> [Supplied entries]
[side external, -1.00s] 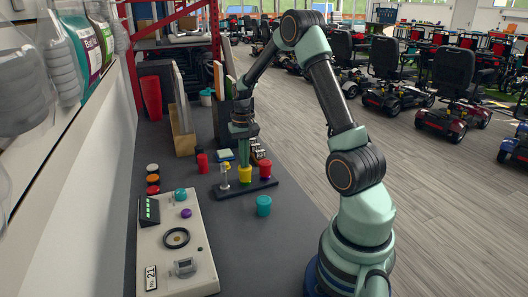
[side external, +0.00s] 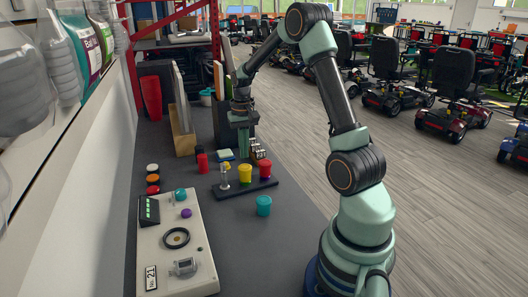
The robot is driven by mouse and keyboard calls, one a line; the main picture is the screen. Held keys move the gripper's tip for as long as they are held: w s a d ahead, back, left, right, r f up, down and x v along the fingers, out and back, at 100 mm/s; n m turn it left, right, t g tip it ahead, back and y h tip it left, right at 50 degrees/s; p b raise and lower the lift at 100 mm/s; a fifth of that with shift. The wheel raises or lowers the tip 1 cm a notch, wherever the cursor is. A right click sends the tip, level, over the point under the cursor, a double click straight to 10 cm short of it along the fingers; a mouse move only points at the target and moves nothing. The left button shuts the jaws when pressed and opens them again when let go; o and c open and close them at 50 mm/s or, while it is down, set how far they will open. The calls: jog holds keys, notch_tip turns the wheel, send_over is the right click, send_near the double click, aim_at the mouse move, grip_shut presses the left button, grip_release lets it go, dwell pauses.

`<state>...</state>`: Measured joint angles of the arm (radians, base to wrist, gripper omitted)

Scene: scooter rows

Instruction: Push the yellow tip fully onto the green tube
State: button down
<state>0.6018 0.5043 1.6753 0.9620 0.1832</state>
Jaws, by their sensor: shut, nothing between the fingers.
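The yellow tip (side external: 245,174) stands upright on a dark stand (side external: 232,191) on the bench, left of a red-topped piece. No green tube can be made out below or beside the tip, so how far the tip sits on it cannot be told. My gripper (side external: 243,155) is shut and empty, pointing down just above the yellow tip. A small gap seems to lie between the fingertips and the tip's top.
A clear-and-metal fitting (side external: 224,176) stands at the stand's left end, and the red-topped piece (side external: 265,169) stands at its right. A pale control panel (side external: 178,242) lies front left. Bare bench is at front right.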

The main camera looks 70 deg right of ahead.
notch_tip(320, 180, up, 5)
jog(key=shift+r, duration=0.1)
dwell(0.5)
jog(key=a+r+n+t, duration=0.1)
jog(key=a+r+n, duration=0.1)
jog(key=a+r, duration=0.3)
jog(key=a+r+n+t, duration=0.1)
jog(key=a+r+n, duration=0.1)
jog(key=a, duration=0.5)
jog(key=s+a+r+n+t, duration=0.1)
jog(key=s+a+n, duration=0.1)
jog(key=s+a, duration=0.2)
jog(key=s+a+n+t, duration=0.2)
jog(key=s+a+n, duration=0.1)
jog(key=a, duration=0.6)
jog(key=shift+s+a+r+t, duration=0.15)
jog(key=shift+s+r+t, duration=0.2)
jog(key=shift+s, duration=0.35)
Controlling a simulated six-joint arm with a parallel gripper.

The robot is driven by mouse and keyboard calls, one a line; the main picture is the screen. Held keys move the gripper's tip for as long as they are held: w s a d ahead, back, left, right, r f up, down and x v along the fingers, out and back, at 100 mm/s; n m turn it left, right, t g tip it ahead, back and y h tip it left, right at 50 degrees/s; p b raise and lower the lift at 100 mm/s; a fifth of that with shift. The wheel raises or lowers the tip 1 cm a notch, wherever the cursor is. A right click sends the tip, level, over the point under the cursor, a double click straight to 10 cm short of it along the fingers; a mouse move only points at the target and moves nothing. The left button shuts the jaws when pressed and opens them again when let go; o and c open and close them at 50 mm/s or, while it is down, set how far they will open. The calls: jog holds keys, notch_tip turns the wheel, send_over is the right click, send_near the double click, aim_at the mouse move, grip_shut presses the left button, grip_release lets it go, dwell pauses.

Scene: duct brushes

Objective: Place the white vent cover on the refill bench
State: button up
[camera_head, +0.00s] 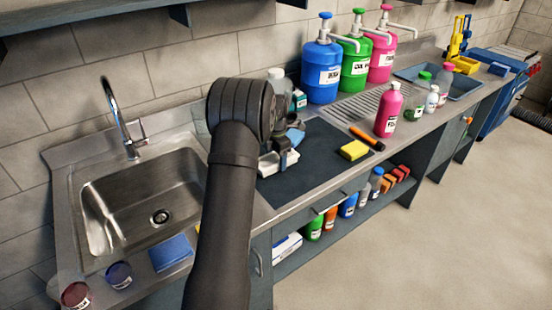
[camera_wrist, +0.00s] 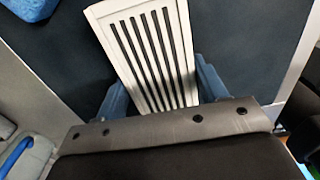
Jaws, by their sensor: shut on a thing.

> [Task instructions] Write out each line of the data exactly; the images should be left out.

> [Answer to the task]
[side external, -1.00s] 
[side external, +0.00s] 
The robot is driven by mouse and keyboard calls, one a line; the main picture is the screen. Held keys move the gripper's tip for as long as they are held: w s a d ahead, back, left, right, r f up, down and x v along the fingers, out and back, at 100 mm/s; n m turn it left, right, t g tip it ahead, back and y h tip it left, right at 50 degrees/s; p b raise and lower the lift at 100 mm/s; a fifth of that with shift. The wheel raises or lowers the tip 1 cm a notch, wherever the cursor is. A right click sends the tip, level, over the point under the cursor, a double click straight to 10 cm short of it along the fingers; a mouse move only points at the target and moves nothing. The left button shuts the jaws when pressed and opens them again when let go; o and c open and close them at 50 mm/s or, while it is down, set how far they will open. The calls: jog holds keys, notch_tip turns the wheel, send_over is the right click, send_near the double click, aim_at the mouse move, grip_shut presses the left button, grip_release lets it go, dwell pauses.

`<state>...</state>`: Measured joint angles of the arm (radians, base to wrist, gripper omitted)

Scene: scooter rows

Instruction: Push the yellow tip fully onto the green tube
State: button down
<state>0.6018 0.5043 1.6753 0.9620 0.1832</state>
Jaws, by their sensor: shut, nothing between the fingers.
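The yellow tip (side external: 245,174) stands upright on a dark stand (side external: 232,191) on the bench, left of a red-topped piece. No green tube can be made out below or beside the tip, so how far the tip sits on it cannot be told. My gripper (side external: 243,155) is shut and empty, pointing down just above the yellow tip. A small gap seems to lie between the fingertips and the tip's top.
A clear-and-metal fitting (side external: 224,176) stands at the stand's left end, and the red-topped piece (side external: 265,169) stands at its right. A pale control panel (side external: 178,242) lies front left. Bare bench is at front right.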

The main camera looks 70 deg right of ahead.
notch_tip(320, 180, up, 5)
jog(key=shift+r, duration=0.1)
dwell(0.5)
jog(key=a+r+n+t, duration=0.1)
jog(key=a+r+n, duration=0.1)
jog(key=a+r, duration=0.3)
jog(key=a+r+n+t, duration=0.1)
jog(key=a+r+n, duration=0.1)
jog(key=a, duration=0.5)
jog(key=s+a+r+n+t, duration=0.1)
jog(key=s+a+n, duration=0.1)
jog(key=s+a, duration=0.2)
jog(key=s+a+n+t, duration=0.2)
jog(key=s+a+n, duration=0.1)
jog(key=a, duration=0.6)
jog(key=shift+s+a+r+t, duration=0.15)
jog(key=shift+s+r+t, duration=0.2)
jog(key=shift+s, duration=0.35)
Controlling a simulated six-joint arm with a parallel gripper.

The robot is driven by mouse and keyboard calls, one a line; the main picture is the screen. Held keys move the gripper's tip for as long as they are held: w s a d ahead, back, left, right, r f up, down and x v along the fingers, out and back, at 100 mm/s; n m turn it left, right, t g tip it ahead, back and y h tip it left, right at 50 degrees/s; p b raise and lower the lift at 100 mm/s; a fifth of that with shift. The wheel raises or lowers the tip 1 cm a notch, wherever the cursor is. A right click sends the tip, level, over the point under the cursor, a double click straight to 10 cm short of it along the fingers; a mouse move only points at the target and moves nothing. The left button shuts the jaws when pressed and opens them again when let go; o and c open and close them at 50 mm/s or, while it is down, set how far they will open. The calls: jog holds keys, notch_tip turns the wheel, send_over is the right click, send_near the double click, aim_at the mouse move, grip_shut presses the left button, grip_release lets it go, dwell pauses.

Scene: duct brushes

Objective: Place the white vent cover on the refill bench
State: button up
[camera_head, +0.00s] 
[camera_wrist, +0.00s] 
Jaws, by their sensor: shut on a thing.

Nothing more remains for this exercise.